(AFP) U.S. President Barack Obama
At one point in 2003, then U.S. president George W. Bush asked Condoleezza Rice what the single most difficult obstacle was to peace in the Middle East. Without much thought, the then U.S. secretary of state snapped, "Yasser Arafat."
Today, nearly eight years later, Arafat is long dead and Bush is in retirement, but peace is still far from achieved. Bush and Rice seemed to have got it all wrong; the root of the problem was land and justice for the Palestinians, and not Arafat or Hamas.
This, among others, explains why the Arab world held its breath when Barack Obama was sworn in as U.S. President on a cold January morning in 2009, taking an oath to his full name, ‘Barack Hussain Obama.' High hopes were pinned on the new leader, whom some Arabs affectionately called ‘Abu Hussain.' They mistakenly felt that with an Arabic middle name, a Muslim grandmother, and clear sympathy for the Palestinians, Obama simply couldn't go wrong.
The U.S. President gave his first interview in office not to an American network, but to an Arab one — Al Arabiya — thereby reaching out to the Arab populace, and chose Turkey in the Muslim world, as his first destination.
He appointed the respected George Mitchell — who had been raised by a Lebanese grandmother — as Middle East envoy and Hillary Clinton, who had been previously perceived during her days as First Lady, as being supportive of various Arab causes, as Secretary of State. Then came the historic speech in Cairo that summer, where Obama promised to pursue Palestinian statehood and came close to saying: "Read my lips: no new colonies!"

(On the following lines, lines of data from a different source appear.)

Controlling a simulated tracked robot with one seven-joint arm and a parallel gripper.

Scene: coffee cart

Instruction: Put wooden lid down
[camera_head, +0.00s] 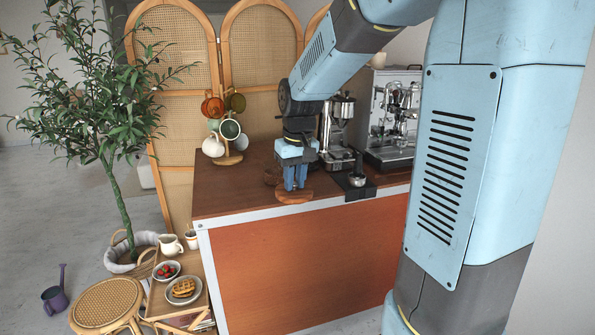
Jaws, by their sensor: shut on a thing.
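The wooden lid (294,197) is a flat, round, reddish-brown disc at the front edge of the wooden counter (235,202). My gripper (295,186) points down directly above the lid, with its blue fingers shut on it from the top. The part of the lid between the fingers is hidden by them. I cannot tell whether the lid's underside touches the counter or hangs just above it.
A black mat with a tamper (357,180) lies to the right, before the grinder (338,130) and espresso machine (393,115). A mug tree (229,145) stands at the back left. The left counter top is clear.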

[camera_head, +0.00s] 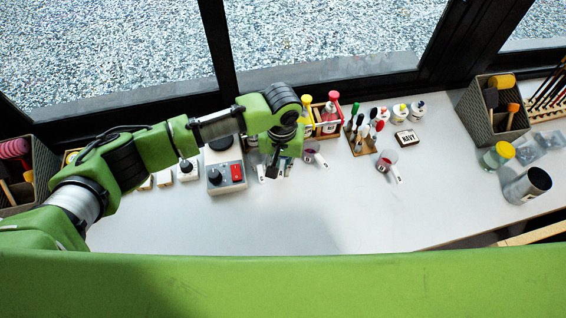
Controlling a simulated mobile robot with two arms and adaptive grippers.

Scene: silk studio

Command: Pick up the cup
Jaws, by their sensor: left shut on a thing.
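My left gripper (275,171) is over the middle-left of the white table, pointing down, just right of the grey control box. It is shut on a small pale cup, mostly hidden by the fingers; only light bits show around them. I cannot tell whether it is clear of the table. A second small cup (311,152) with reddish contents and a pale handle stands close to its right. A third such cup (386,158) stands further right. My right gripper is not in view.
A grey control box (226,178) with a black knob and red switch stands just left of the gripper. Behind are a wooden bottle caddy (318,131), a rack of droppers (361,143) and a NAVY block (406,138). The front middle of the table (330,220) is clear.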

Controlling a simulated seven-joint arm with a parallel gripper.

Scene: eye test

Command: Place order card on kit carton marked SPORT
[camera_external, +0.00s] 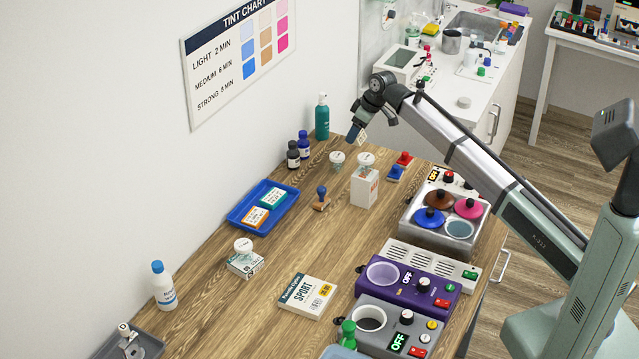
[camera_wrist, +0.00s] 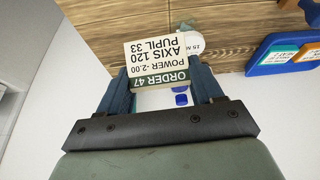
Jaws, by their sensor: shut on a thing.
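The order card (camera_wrist: 157,57) is pale with a dark green band reading ORDER 47; it appears upside down in the wrist view. My gripper (camera_wrist: 160,88) is shut on it, one blue finger at each side. In the external view my gripper (camera_external: 356,132) is raised over the far part of the table, and the card (camera_external: 362,139) shows small at its tip. The kit carton marked SPORT (camera_external: 307,295) lies flat on the near middle of the table, well apart from the gripper, with its printed top bare.
A blue tray (camera_external: 243,222) holds small packs. A wooden stamp (camera_external: 321,198) stands mid-table. Heated pots (camera_external: 446,213) and a purple device (camera_external: 408,289) line the right edge.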

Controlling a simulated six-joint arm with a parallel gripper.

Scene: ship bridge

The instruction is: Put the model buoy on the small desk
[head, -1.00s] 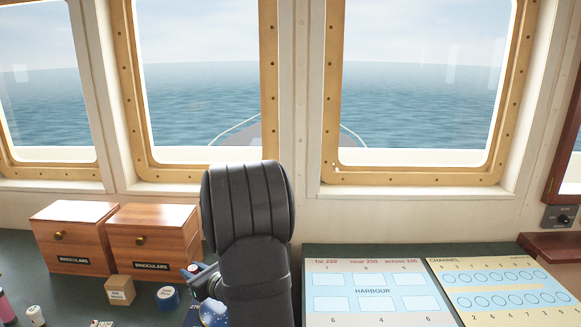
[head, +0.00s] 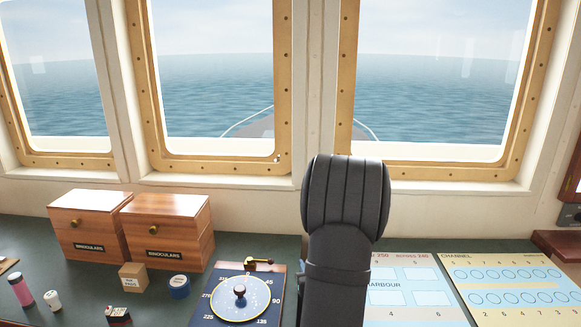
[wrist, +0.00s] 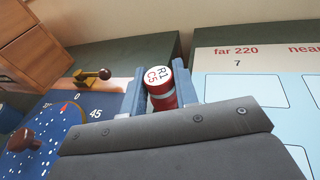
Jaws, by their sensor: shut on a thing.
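My gripper (wrist: 159,90) is shut on a small red cylinder with a white top marked "R1 C5", which I take for the model buoy (wrist: 160,78). Its blue-grey fingers press on both sides of it in the wrist view. The buoy is over the gap between the blue dial board and the pale harbour board. In the head view my own arm hides the gripper and the buoy. I cannot tell which surface is the small desk.
A blue dial board (head: 212,314) with a knob and brass lever lies left of my arm. The harbour board (head: 400,314) and channel board (head: 500,262) lie right.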

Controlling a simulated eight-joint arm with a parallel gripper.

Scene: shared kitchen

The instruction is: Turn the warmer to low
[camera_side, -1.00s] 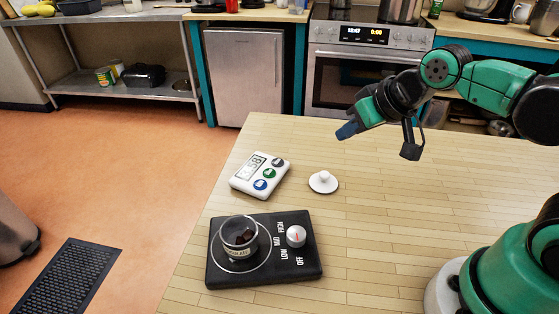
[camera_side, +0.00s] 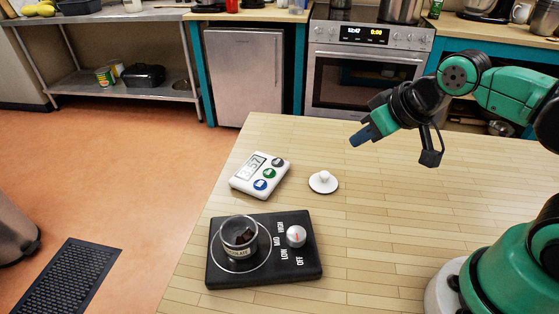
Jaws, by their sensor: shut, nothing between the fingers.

The Bible famously reads: "Blessed are the peacemakers, for they shall be called the children of God." In today's world, however, the three American peacemakers, Obama, Clinton and Mitchell, have lost all the stamina that came with them two years ago and are currently viewed with a grain of salt throughout the Middle East.
- Losing steam
This is mainly because they have failed to apply real pressure on Israel, to change course vis-à-vis the peace process: lifting the siege of Gaza or imposing a sustainable freeze on colonies in the West Bank. For Obama, the U-turn occurred last March when Israel announced, while hosting U.S. Vice-President Joseph Biden, that it will not halt colony construction and planned to erect 1,600 new housing units in the occupied West Bank.
Israel was making it clear that it considered all of what Obama said in Cairo to be pure rubbish, so long as it had not been first cleared by Tel Aviv. The Arab world grinned; first it was a US President unwilling to deliver; now it was one unable to put his words into action.
A closer look at all of what has been achieved since January 2009 shows two harsh realities. One is that there is very little difference, when it comes to substance, between Mitchell, Clinton and Obama, because all of them still refuse to come down too hard on Israel.
Ask anybody familiar these figures and you will hear the same routine story: Obama is eager but unwilling; Clinton is shifting to an increasingly pro-Israeli line, thanks to a divided and corrupt Palestinian leadership, while Mitchell follows orders and has no real agenda or style of his own.
The second reality is: at face value these three peacemakers may seem the exact opposite of the Bush team, but a closer look shows that in reality when it comes to Israel, they are not much different.
- Same old story
Last April, Obama said that resolving the Middle East conflict "was a vital national security interest of the United States". This conflict, he added, was "costing us significantly in terms of blood and treasure". He drew a link between the conflict and safety of American troops in Iraq and Afghanistan, echoing words spoken earlier in a congressional testimony by General David Petraeus.
His words seemed to match what had been said during the Bush years, namely that peace in the Middle East was a "strategic interest" to the U.S. Rice back then summed it up saying: "The prolonged experience of deprivation and humiliation can radicalise even normal people."
If peace is achieved, she seemed to be saying, then angry groups and individuals would automatically de-radicalise, leaving Iran an outcast in a peaceful region. These words, of course, were spoken in early November 2007, while the Bush team was frantically trying to put together the Annapolis Peace Conference. Obama was saying it ahead of indirect talks between Palestinians and Israelis, held under his auspices last September.
Pro-israel right-wing Jewish and Christian voters in the U.S., under both former and current presidents, are unimpressed with linking the peace process to a package of other issues that include the wars in Iraq and Afghanistan. They have made sure that the issue of colonies in the West Bank is never linked — not in the slightest manner — to the lives of U.S. soldiers on the battlefield.
Bush understood the message immediately, turning completely quiet on Middle East peace from Annapolis until he left office in early 2009. Clinton seems to have learned the lesson, but Obama is apparently, still trying to prove otherwise.